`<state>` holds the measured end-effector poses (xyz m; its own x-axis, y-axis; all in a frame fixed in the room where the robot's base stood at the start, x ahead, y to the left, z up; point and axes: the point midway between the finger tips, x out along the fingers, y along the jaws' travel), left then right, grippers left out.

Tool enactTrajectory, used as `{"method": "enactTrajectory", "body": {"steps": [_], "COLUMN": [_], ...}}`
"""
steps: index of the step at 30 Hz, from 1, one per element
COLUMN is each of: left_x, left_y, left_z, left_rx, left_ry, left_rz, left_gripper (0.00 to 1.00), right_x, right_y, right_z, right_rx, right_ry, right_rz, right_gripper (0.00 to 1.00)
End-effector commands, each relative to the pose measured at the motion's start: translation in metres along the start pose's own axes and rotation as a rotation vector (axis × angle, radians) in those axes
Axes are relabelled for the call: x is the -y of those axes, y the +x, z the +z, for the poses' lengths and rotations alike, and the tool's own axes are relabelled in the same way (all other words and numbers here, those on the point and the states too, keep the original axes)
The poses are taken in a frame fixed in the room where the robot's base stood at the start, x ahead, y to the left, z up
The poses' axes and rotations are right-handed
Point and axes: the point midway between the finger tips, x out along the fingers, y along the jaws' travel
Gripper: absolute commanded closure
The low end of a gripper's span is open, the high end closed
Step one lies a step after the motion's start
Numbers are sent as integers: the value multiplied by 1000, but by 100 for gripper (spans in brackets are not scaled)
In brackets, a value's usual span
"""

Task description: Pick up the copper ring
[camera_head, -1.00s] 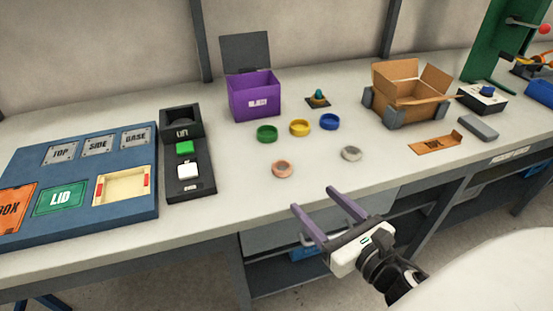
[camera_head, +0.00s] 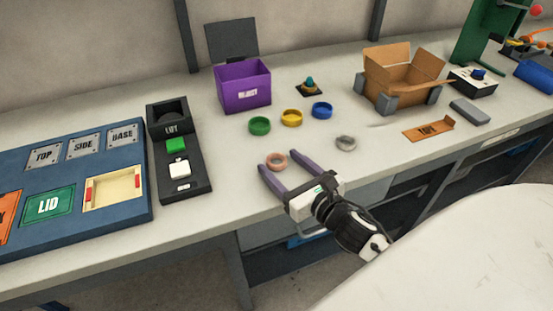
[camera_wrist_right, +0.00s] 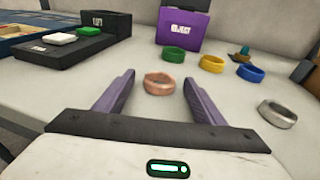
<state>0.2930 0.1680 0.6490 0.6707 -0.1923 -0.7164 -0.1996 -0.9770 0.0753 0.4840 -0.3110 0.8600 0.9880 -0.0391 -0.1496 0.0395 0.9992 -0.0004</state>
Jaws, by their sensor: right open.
_ _ _ _ _ _ _
Identify and extract each line of the listing that contains "rotations".

§ Result of the exercise
Axes are relabelled for the call: x is the -y of those axes, y the +x, z the +z, for the poses' lengths and rotations alike, and the tool's own axes are relabelled in the same way (all other words and numbers here, those on the point and the states too, keep the original axes)
The poses' axes and rotations are right-handed

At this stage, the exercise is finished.